Tuesday, 30 November 2010

A very British cable

A gilded goose seems to have laid 250,000 golden eggs for investigative journalists at The Guardian, the London-based daily newspaper. 
   The United States Embassy in London's Grosvenor Square is the source of just 1,083 of the leaked classified cables sent from US embassies around the world. 
   Curiously, one of the leaked cables, reported by The Guardian's Robert Booth, harks all the way back to London's troubled summer and autumn of 1985. The then US Ambassador to Britain, Raymond George Hardenbergh Seitz, warned President's Reagan's administration in Washington about the violence erupting on the streets of London and other cities.
   Honolulu-born Seitz warned Washington that Britain might see further urban unrest in 1986. "We are likely to see more rioting ahead," wrote Seitz. "Dickens described the squalor, overcrowding and poverty in Britain's cities over a century ago," added Seitz. "What has changed is that the people affected are increasingly likely to be members of minority groups. "There are only 1 million blacks and browns in Britain...and by now half of these are British born. But their outsider status persists," cabled Seitz.
  At that time, I was a young journalist on the Caribbean Times weekly newspaper. I remember the tension of that period very well.
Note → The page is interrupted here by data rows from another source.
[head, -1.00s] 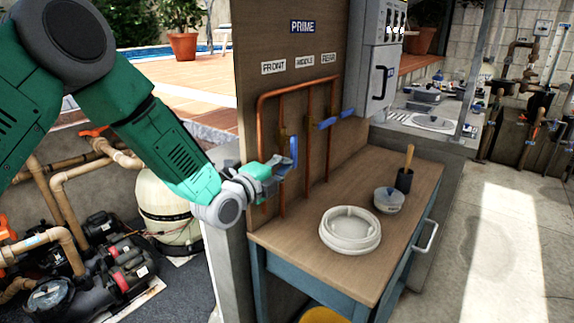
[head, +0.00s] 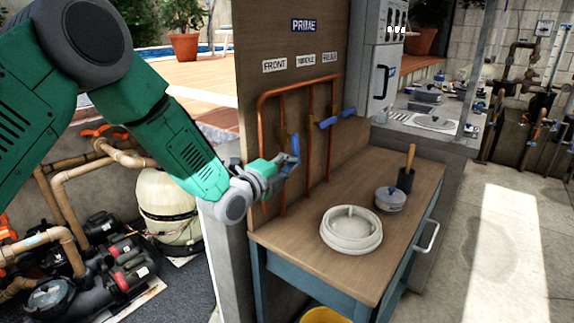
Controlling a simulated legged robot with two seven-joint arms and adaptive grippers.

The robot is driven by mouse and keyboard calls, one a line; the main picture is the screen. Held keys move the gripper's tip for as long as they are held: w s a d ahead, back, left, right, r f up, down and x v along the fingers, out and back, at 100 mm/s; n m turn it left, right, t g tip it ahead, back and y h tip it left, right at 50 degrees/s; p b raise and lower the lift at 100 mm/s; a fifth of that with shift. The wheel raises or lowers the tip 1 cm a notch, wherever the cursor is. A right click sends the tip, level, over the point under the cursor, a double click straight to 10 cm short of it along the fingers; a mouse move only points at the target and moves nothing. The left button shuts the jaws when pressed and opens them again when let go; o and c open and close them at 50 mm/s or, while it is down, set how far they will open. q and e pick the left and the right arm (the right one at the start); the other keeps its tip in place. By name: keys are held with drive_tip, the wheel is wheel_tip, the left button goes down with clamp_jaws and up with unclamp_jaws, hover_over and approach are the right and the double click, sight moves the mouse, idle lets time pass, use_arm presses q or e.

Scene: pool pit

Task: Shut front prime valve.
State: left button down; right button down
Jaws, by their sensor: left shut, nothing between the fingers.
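The prime board (head: 355,150) carries copper pipes (head: 309,120) under labels FRONT (head: 274,66), MIDDLE and REAR. The front valve's blue handle (head: 295,147) is on the left pipe and stands roughly upright, along the pipe. Blue handle parts on the middle and rear pipes (head: 337,118) lie crosswise. My left gripper (head: 285,167) is shut and empty, at the lower part of the front handle. I cannot tell whether it touches the handle. The gripper partly hides the lower left pipe. My right gripper is not in view.
A wooden-topped bench (head: 290,238) stands below the board, with a white round lid (head: 351,230), a small grey pot (head: 390,199) and a dark cup (head: 405,180) holding a wooden handle. A grey electrical box (head: 378,60) is at the right. Pumps and pipes fill the lower left.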

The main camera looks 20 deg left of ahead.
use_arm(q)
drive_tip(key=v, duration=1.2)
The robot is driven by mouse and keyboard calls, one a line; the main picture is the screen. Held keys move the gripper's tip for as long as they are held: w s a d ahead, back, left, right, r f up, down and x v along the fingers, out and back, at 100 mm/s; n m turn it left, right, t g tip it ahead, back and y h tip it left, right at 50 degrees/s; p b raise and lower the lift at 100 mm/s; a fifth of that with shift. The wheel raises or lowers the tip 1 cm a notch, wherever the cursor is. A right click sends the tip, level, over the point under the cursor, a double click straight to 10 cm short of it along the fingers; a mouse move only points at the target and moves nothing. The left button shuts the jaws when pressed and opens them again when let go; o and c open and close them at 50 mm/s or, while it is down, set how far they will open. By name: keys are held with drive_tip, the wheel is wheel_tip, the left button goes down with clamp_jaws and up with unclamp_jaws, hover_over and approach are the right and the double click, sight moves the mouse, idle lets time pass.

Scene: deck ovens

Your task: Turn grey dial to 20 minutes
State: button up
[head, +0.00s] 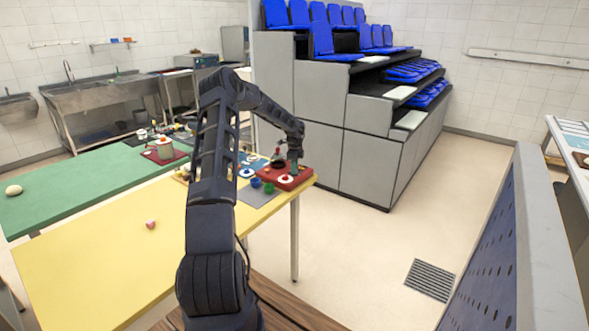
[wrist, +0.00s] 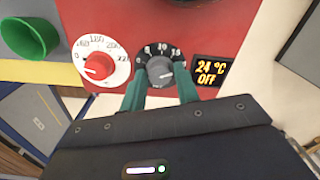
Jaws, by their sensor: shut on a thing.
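The grey dial (wrist: 160,71) sits on a black round scale on a red panel (wrist: 215,35) in the wrist view. White numbers, 10 and 15 among them, show along the scale's far edge. The dial's pointer is too small to read surely. My gripper (wrist: 160,82) has one green finger on each side of the dial and is shut on it. In the head view my gripper (head: 294,168) is down at the red box (head: 304,177) on the yellow table's far right corner, and the dial is hidden there.
Left of the grey dial is a red knob (wrist: 98,66) on a white scale. Right of it a display (wrist: 210,70) reads 24 °C OFF. A green cup-like thing (wrist: 30,37) is at the left.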

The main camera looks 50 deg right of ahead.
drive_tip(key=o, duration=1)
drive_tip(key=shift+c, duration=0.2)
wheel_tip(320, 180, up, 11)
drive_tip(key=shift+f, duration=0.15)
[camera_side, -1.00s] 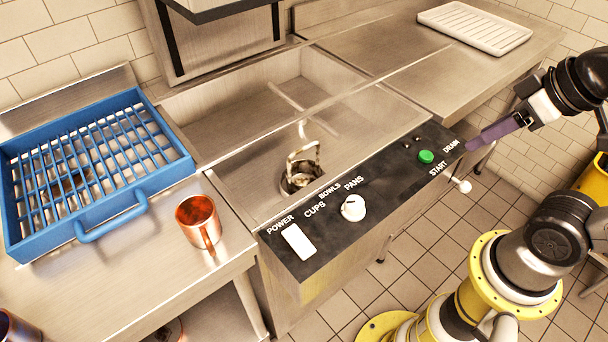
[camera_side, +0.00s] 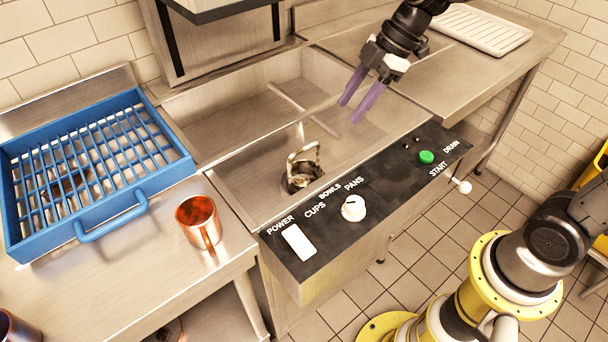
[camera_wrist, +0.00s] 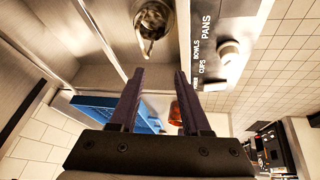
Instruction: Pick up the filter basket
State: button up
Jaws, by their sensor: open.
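The filter basket (camera_side: 303,167) sits in the round well at the front of the machine's basin, behind the control panel, with its metal loop handle standing up. It also shows at the top of the wrist view (camera_wrist: 153,22), beyond the fingertips. My gripper (camera_side: 356,102) is above the basin, up and to the right of the basket in the side view. Its two purple fingers are apart with nothing between them, clear of the basket. In the wrist view the open fingers (camera_wrist: 158,72) point toward the basket side of the machine. The lower part of the basket is hidden in the well.
A copper mug (camera_side: 198,222) stands on the left counter beside a blue rack (camera_side: 138,208). The control panel (camera_side: 385,190) with a white knob (camera_side: 354,208) and green button (camera_side: 426,157) runs along the front. A white tray (camera_side: 505,40) lies on the right counter.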

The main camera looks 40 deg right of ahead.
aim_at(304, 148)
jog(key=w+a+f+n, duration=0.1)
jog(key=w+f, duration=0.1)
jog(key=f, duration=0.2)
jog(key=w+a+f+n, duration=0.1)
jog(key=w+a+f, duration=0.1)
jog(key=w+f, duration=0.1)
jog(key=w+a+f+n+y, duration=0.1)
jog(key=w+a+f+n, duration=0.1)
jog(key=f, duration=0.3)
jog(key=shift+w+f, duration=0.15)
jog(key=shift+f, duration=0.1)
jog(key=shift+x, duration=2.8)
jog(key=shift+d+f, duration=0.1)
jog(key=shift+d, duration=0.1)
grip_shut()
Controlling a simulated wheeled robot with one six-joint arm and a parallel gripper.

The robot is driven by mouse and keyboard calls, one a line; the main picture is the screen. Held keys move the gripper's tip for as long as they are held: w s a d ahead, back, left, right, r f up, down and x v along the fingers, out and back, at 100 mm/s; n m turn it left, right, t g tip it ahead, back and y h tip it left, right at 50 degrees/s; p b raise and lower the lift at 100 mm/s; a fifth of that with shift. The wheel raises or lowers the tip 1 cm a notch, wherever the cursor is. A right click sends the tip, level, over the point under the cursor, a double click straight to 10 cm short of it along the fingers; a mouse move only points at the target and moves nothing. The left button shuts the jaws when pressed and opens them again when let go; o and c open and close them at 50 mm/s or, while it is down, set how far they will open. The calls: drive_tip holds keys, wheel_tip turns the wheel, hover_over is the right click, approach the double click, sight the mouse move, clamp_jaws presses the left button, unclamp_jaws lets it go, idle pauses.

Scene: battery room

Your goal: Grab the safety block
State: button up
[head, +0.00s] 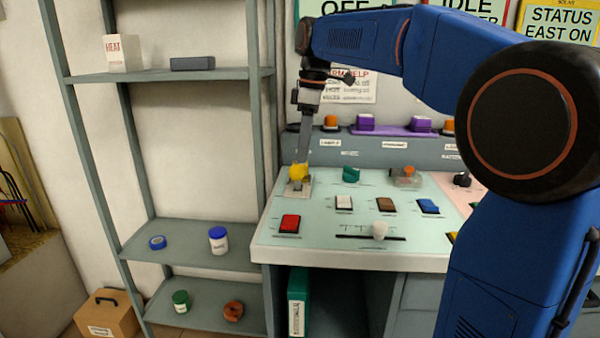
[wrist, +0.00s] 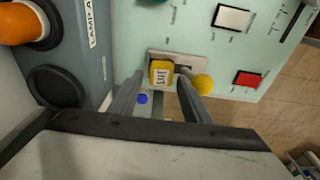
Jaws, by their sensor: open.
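The safety block appears to be the small yellow block with a printed label (wrist: 161,74), seated on a metal plate (wrist: 188,60) on the pale green panel. A round yellow knob (wrist: 203,85) is just right of it in the wrist view. In the head view the block and knob merge into one yellow patch (head: 298,172) below my gripper (head: 302,153). My gripper also shows in the wrist view (wrist: 163,88). It is open and points at the panel, with the block between the finger ends. I cannot tell whether the fingers touch it.
A red button (head: 289,223), a white button (head: 343,203) and a green knob (head: 350,174) are nearby on the panel. An upright back ledge (head: 375,150) carries orange and purple lamps. A grey shelf rack (head: 190,235) stands left of the desk.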

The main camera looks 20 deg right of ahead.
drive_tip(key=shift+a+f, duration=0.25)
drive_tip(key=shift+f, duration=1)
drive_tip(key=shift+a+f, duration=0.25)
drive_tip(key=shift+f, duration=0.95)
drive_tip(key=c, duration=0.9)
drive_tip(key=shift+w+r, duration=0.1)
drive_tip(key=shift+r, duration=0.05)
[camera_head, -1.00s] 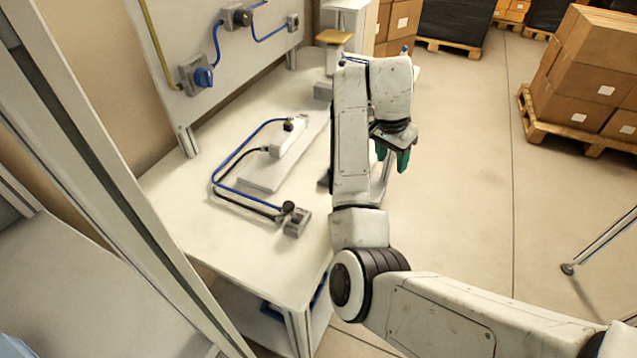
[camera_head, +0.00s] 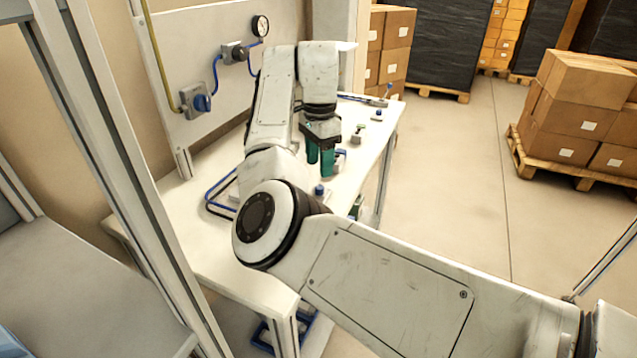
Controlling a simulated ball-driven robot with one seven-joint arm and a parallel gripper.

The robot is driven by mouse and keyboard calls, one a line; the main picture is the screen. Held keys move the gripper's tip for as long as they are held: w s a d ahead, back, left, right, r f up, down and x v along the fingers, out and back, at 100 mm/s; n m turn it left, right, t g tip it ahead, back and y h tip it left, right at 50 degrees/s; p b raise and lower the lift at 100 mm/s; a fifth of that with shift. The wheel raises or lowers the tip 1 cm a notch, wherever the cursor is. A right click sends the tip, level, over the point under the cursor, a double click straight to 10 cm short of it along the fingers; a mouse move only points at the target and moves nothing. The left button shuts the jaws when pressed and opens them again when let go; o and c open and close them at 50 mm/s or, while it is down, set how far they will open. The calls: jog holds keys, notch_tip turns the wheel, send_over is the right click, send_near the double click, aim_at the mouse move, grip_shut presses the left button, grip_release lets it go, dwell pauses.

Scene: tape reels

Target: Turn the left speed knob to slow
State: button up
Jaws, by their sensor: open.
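A blue knob (camera_head: 203,102) sits on a grey box on the upright panel, at the left. A second, darker knob or valve (camera_head: 236,53) is on the panel further right, joined by blue tubing. I cannot tell which of these, if any, is the left speed knob, and no tape reels or speed marks show. My gripper (camera_head: 319,166), with green fingers, points down over the bench (camera_head: 205,245), right of both knobs and away from the panel. It is open, with nothing seen between the fingers. My arm hides much of the bench.
A round gauge (camera_head: 261,26) is on the panel. Small fittings (camera_head: 357,135) stand on the bench right of my gripper. A metal post (camera_head: 130,170) rises in front. Boxes on a pallet (camera_head: 575,110) stand right, across open floor.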

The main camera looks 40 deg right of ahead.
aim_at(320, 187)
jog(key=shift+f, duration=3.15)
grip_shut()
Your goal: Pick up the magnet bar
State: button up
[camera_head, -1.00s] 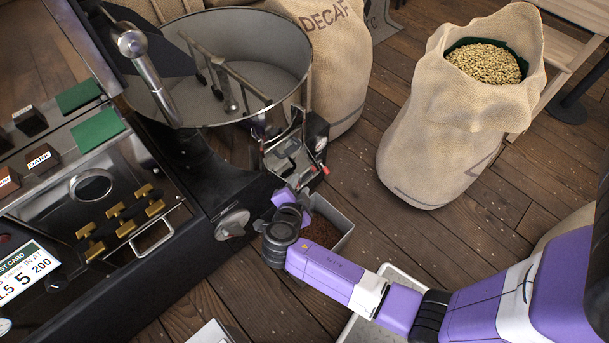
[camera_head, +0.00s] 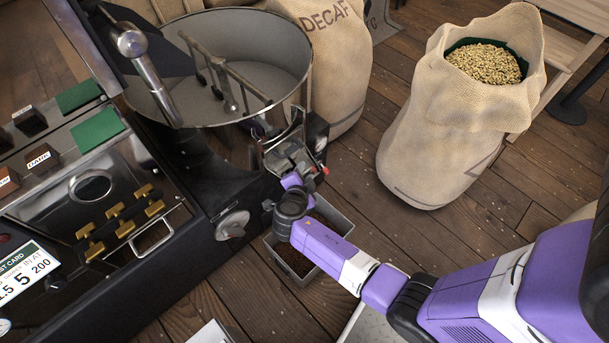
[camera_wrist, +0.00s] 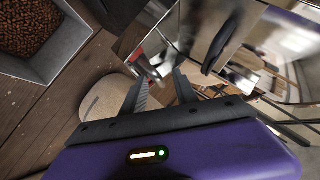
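I cannot pick out the magnet bar with certainty. A silver part with red ends (camera_head: 325,171) sits at the roaster's front outlet below the round pan. In the wrist view a small red-ended piece (camera_wrist: 138,54) shows just past my fingertips, among shiny metal. My gripper (camera_head: 298,168) is at this outlet, partly hidden by my own wrist in the head view. In the wrist view my gripper (camera_wrist: 158,80) has its two fingers apart, with no object clearly held between them.
A grey bin (camera_head: 338,217) of brown beans stands on the floor under my wrist; it also shows in the wrist view (camera_wrist: 65,58). The round cooling pan (camera_head: 262,110) is just above the outlet. A burlap sack (camera_head: 425,150) stands to the right, with bare floor between.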

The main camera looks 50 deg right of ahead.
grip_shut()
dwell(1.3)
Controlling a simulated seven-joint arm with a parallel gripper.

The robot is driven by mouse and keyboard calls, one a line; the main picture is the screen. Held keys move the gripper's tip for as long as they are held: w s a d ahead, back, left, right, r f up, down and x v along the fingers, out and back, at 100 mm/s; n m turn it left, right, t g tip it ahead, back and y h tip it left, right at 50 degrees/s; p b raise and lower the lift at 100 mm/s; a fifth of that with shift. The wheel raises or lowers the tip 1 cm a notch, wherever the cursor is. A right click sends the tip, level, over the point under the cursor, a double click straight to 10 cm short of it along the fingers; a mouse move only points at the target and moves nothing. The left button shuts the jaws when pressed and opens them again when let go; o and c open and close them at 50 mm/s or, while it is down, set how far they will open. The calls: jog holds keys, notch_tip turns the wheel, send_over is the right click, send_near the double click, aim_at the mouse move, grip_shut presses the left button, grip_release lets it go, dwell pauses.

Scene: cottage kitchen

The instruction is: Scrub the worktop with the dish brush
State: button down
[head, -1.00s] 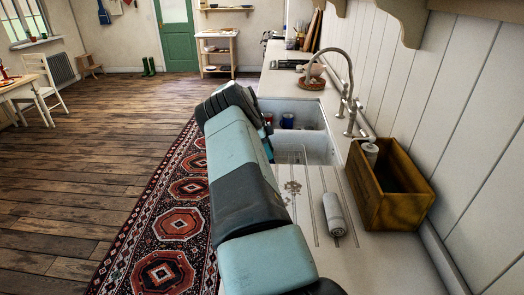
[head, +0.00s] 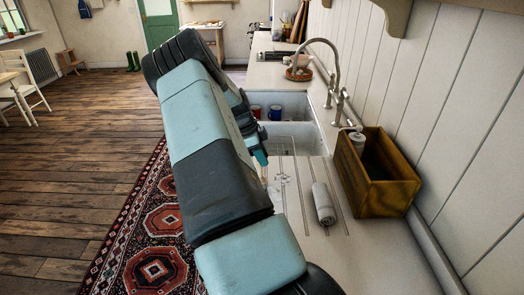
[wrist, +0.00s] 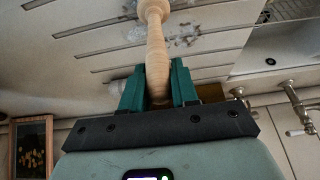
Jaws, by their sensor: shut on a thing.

Police relations with local Black people had reached an all-time low in the Handsworth and Lozells areas of Birmingham. 
Serious rioting and violence occurred on the ninth and tenth of September 1985. 
Two men died in a fire at a post office during the disorder.
   On 28th September, police raided a house in Brixton, south London. Mrs Cherry Groce, a Black mother, was shot and paralysed inside her home by a police officer. Violence between young people and police flared on Brixton's streets. I personally witnessed some of this violence and looting. Photo-journalist David Hodges, aged 29, died of injuries sustained during the rioting.  
   Just days later, on 5th October, four Tottenham police officers entered and searched the home of Mrs Cynthia Jarrett. During the search, Mrs Jarrett, also a Black woman, collapsed and died soon after. 
   Ferocious violence between police and young people erupted on Tottenham's sprawling Broadwater Farm Estate during the following night, 6th October. 
PC Keith Blakelock was killed. 
Police armed with plastic bullets and CS gas were deployed.
  Although Seitz's prediction of further violence in 1986 proved incorrect, his cable offers an enticing peek at a deep vat of US government fear and paranoia about Britain's internal class warfare and racism. Seitz knew the so-called 'special relationship' between the US and the UK had already been weakened by persistently popular protests against the siting of nuclear missiles at US Air Forces bases in Britain.
   Many working people in Britain perceived US industry mogul Ian MacGregor, appointed by Prime Minister Margaret Thatcher as the chairman of Britain's National Coal Board in 1983, as the "American butcher of British industry", particularly for his role in the bitter miners' strike of 1984-85. Ironically, although MacGregor cut his business teeth in US industry, he was born in Scotland.
   Yesterday (Monday, 29th November) I asked Alan Rusbridger, editor-in-chief at The Guardian, 'if Seitz's secret cable from London to Washington indicated a responsibility dutifully carried out by Thatcher's government to keep the US government closely informed about urban unrest and protests in Britain?'
We shouldn't hold our breath for his reply; no doubt, Rusbridger and his colleagues are very busy checking those cables.

Wikileaks, a 'whistleblowers website', leaked more than 251,287 classified 'secret' documents sent from US embassies around the world to The Guardian and other selected international media.

Paul Coleman, London, November 2010.